Ein roter, quallenartig marmorierter Boden verleiht einem das merkwürdige Gefühl, auf einer zellophanverpackten Gallertschicht zu wandeln. Offenbar handelt es sich bei dem Gehäuse lediglich um eine Fahrstuhlattrappe: Abwärts in den U-Bahn-Schacht darf der Betrachter jedenfalls nicht, dafür geht es durch eine der verwirrend vielen Metalltüren und über die Wendeltreppe hinauf in den ersten Stock des Käfigs. Von hier aus hat man einen im wahrsten Sinne gebrochenen Blick auf die Propyläen. Es ist, als sei man in die Kammer eines technoiden Serails transplantiert worden.

Vielleicht handelt es sich auch um eine geheime Kommandozentrale. Schließlich stehen auf der ersten Etage noch drei weiße Lederbürostühle wie auf einem verwaisten Beobachtungsposten herum.

Ein Kuckucksei für die Öffentlichkeit

Die luftige Pavillonarchitektur auf dem Museumsplatz nahe des Lenbachhauses stammt von dem ingeniösen Künstlerpaar Wolfgang Winter und Berthold Hörbelt. Ein wunderbares Kuckucksei haben die beiden hier im Auftrag der Städtischen Galerie gelegt. Es ist nicht das erste Mal, dass das im öffentlichen Raum routinierte Duo industriell vorgefertigte Materialien in einen frappanten Konstruktionszusammenhang setzt.

Wer 1997 bei den Münsteraner "Skulptur. Projekten" war, wird sich an die aus gestapelten Mineralwasserkästen gebauten Pavillons erinnern. Jetzt markieren Winter/Hörbelt in "Basket #6" mit gemeinhin für Kellerfenster und verbotene Zugänge vorgesehenen Gitterrosten die durchlässig gewordene Grenze zwischen öffentlichem und privatem Raum.

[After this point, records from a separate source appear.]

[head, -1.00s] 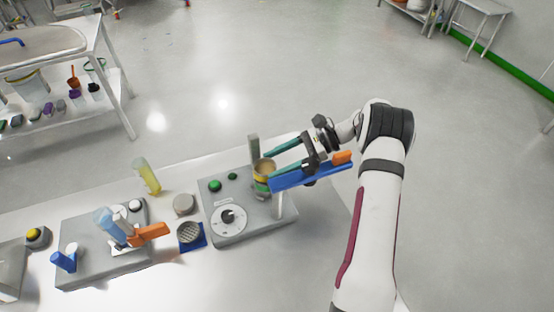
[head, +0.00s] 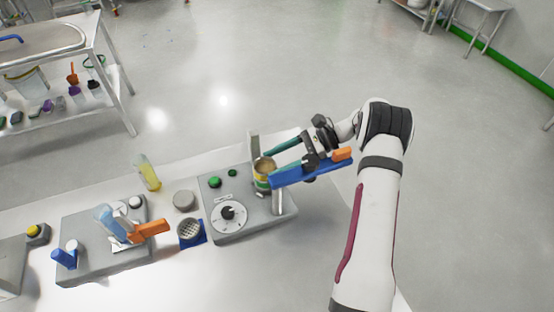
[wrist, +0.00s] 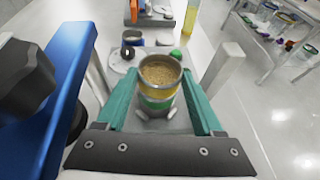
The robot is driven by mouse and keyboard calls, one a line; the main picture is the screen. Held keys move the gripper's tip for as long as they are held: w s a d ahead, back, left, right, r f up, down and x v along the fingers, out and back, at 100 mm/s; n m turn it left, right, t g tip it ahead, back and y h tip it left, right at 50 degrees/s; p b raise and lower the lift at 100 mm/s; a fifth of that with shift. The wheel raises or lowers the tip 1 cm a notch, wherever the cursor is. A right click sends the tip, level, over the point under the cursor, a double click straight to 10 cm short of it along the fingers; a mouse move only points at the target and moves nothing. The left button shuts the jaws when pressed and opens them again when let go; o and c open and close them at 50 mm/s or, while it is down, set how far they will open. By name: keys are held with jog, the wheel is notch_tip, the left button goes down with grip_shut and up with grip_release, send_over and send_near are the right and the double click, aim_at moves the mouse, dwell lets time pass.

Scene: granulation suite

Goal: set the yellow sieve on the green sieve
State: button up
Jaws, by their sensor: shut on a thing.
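The yellow sieve (wrist: 160,84), a round cup with a yellow band and tan grains inside, is between the teal fingers of my gripper (wrist: 161,82), which is shut on it. In the head view the yellow sieve (head: 263,171) shows left of my gripper (head: 266,169). The green sieve (wrist: 156,103) is directly below the yellow one, seemingly lined up, and no clear gap shows between them. In the head view the green sieve (head: 261,186) is mostly hidden. It stands on the grey shaker base (head: 245,226) between two upright posts.
The shaker has a dial (head: 228,213) and green buttons (head: 214,182). Its posts (head: 254,146) stand close to my fingers.

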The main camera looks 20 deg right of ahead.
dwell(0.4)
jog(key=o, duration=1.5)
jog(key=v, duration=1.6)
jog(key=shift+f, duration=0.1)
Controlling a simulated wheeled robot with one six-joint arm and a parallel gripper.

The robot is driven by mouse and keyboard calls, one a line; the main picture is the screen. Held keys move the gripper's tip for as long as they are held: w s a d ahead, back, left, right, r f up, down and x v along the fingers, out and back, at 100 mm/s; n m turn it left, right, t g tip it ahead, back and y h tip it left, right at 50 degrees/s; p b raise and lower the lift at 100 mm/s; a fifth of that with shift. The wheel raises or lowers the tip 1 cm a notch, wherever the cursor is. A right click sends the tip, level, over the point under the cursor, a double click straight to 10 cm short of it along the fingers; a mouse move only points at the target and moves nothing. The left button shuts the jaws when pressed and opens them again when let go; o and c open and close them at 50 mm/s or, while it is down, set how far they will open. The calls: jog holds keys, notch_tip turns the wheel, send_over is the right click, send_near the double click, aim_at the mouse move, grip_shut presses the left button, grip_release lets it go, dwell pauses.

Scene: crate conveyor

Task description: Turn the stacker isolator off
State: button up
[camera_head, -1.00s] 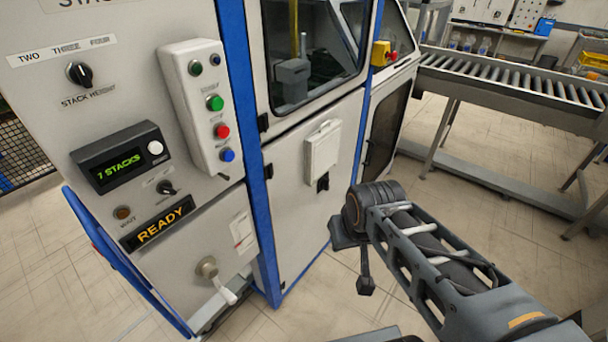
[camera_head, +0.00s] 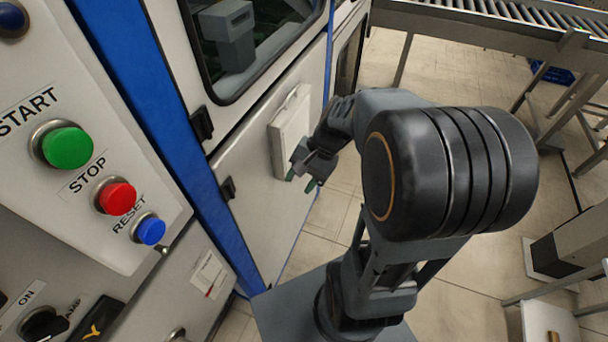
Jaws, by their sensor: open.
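The stacker cabinet's pale side panel (camera_head: 254,215) carries a raised white box (camera_head: 290,128). My gripper (camera_head: 301,180) is in front of the panel, at the lower right of that box, with two green-tipped fingers apart and nothing seen between them. It hides the spot below the box where a black fitting showed earlier. I cannot tell whether the fingers touch the panel. No label reading isolator is legible, and no isolator handle is clearly seen. A grey knob (camera_head: 177,335) is cut off at the bottom edge.
A control box with a green START button (camera_head: 67,146), red STOP button (camera_head: 116,197) and blue RESET button (camera_head: 150,230) is close at left. A black rotary switch (camera_head: 42,325) is below it. A roller conveyor (camera_head: 480,20) stands at the back right, with open floor before it.

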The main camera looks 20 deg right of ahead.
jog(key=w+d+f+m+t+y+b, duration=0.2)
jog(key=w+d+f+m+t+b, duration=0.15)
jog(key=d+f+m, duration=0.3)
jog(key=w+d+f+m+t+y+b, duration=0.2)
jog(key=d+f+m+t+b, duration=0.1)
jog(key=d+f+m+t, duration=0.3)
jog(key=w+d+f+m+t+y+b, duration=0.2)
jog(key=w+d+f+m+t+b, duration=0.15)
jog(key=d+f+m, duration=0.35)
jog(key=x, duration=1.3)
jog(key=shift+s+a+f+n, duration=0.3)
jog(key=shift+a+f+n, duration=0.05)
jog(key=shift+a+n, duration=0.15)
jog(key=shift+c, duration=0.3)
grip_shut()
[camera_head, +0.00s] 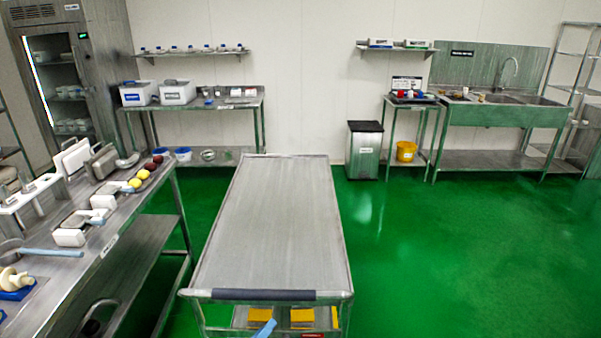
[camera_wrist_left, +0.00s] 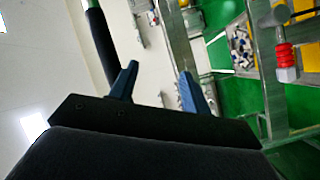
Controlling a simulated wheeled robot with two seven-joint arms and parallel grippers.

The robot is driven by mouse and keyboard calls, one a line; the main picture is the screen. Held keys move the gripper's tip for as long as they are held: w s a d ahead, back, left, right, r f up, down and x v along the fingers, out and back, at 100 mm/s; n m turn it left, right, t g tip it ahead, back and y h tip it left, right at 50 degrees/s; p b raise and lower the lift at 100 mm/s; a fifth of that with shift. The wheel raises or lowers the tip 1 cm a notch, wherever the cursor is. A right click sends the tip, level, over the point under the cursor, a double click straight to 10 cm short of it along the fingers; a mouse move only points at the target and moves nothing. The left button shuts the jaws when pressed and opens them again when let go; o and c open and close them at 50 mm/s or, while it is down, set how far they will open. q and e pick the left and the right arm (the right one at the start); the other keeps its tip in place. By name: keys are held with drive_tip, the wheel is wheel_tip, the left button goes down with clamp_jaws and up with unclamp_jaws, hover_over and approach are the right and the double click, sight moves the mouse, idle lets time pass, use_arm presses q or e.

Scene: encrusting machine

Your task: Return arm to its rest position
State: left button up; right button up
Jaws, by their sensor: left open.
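My left gripper (camera_wrist_left: 158,68) shows in the left wrist view with its two blue fingers apart and nothing between them. In the head view only a blue fingertip of it (camera_head: 265,328) shows at the bottom edge, just below the dark handle of the steel cart (camera_head: 272,220). The rest of the left arm is out of the head view. My right arm and gripper are not in view.
The cart's top is bare; yellow items (camera_head: 302,317) sit on its lower shelf. A steel table (camera_head: 150,185) with tools and food items stands at the left. A bin (camera_head: 364,150) and sink (camera_head: 505,112) stand at the back. Green floor right of the cart is clear.

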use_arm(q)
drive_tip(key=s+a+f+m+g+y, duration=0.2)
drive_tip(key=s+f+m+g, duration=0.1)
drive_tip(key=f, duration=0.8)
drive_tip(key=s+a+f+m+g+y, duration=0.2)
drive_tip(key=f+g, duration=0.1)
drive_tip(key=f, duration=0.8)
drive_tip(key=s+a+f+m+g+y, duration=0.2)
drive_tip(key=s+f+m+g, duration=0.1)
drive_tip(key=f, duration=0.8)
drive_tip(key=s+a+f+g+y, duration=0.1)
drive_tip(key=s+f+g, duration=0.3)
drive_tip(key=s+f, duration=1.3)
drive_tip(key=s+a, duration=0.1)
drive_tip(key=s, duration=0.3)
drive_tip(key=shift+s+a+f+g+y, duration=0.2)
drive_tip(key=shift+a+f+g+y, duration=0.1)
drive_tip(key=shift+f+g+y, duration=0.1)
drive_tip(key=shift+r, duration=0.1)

Skulptur und Architektur zugleich, wirft das pseudofunktionale Zwitterwerk die Frage nach dem Schutz des Privaten vor zudringlichen Blicken auf. Auch der beengte Umgang in der doppelwandigen Schleife des Konstrukts verspricht manipulative Raumeindrücke. Vorstellbar, dass ein gehässiger Verkehrshüter von dem erhabenen Stützpunkt aus notorische Rotlichtgänger ins Visier nimmt. Passanten bietet "Basket #6" einen kurzweilig gefilterten Einblick in das Treiben am Königsplatz. Hinter Gittern, auf sechs Metern Höhe nimmt sich der Ort fremd aus.

Nach Jeppe Heins interaktivem Brunnen und Michael Sailstorfers autobetriebenem Sonnensystem ist Winter/Hörbelts begehbare Skulptur das dritte gelungene Kunstprojekt vor dem Lenbachhaus. Somit ist die frech als "Museumsplatz" ausgewiesene Agora gegenwärtig der einzige Ort in der Stadt, wo kontinuierlich öffentliche Kunst auf hohem Niveau gedeiht. In kunstpolitisch miserablen Zeiten wie diesen merkt man erst richtig, was man am Lenbachhaus eigentlich hat (bis Dezember).